#### Collected data:
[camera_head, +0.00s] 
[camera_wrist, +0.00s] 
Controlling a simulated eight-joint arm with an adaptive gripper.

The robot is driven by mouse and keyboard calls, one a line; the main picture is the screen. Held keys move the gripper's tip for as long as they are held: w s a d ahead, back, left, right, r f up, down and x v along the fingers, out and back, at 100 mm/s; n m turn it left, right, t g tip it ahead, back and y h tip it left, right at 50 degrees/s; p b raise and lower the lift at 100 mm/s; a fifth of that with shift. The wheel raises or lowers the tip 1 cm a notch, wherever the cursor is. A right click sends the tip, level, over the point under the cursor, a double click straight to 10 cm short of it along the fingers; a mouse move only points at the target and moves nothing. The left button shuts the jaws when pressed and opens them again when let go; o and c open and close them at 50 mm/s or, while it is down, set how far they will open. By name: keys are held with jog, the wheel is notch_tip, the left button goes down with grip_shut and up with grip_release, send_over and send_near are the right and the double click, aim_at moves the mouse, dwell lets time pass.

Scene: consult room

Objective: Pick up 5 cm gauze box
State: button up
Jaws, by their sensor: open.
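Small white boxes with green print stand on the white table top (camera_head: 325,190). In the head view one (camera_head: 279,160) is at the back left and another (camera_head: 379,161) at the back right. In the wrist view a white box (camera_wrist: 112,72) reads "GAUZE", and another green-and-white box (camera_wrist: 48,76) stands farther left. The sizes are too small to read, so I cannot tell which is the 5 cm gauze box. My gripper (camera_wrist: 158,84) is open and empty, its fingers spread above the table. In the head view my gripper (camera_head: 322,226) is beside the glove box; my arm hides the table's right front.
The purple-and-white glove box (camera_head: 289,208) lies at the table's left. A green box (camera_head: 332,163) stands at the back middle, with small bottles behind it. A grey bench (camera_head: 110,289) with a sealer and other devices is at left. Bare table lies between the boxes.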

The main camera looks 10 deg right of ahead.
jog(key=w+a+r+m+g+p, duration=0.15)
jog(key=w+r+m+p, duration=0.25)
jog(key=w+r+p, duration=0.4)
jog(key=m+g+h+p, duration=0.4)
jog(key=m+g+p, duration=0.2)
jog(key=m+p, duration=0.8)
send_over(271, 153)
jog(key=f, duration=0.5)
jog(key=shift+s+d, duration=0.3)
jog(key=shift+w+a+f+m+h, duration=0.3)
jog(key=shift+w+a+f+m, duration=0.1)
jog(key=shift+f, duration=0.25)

#### Task brief:
Copy every line that contains the string "button".

#### Task output:
The robot is driven by mouse and keyboard calls, one a line; the main picture is the screen. Held keys move the gripper's tip for as long as they are held: w s a d ahead, back, left, right, r f up, down and x v along the fingers, out and back, at 100 mm/s; n m turn it left, right, t g tip it ahead, back and y h tip it left, right at 50 degrees/s; p b raise and lower the lift at 100 mm/s; a fifth of that with shift. The wheel raises or lowers the tip 1 cm a notch, wherever the cursor is. A right click sends the tip, level, over the point under the cursor, a double click straight to 10 cm short of it along the fingers; a mouse move only points at the target and moves nothing. The left button shuts the jaws when pressed and opens them again when let go; o and c open and close them at 50 mm/s or, while it is down, set how far they will open. By name: keys are held with jog, the wheel is notch_tip, the left button goes down with grip_shut and up with grip_release, send_over and send_near are the right and the double click, aim_at moves the mouse, dwell lets time pass.
State: button up

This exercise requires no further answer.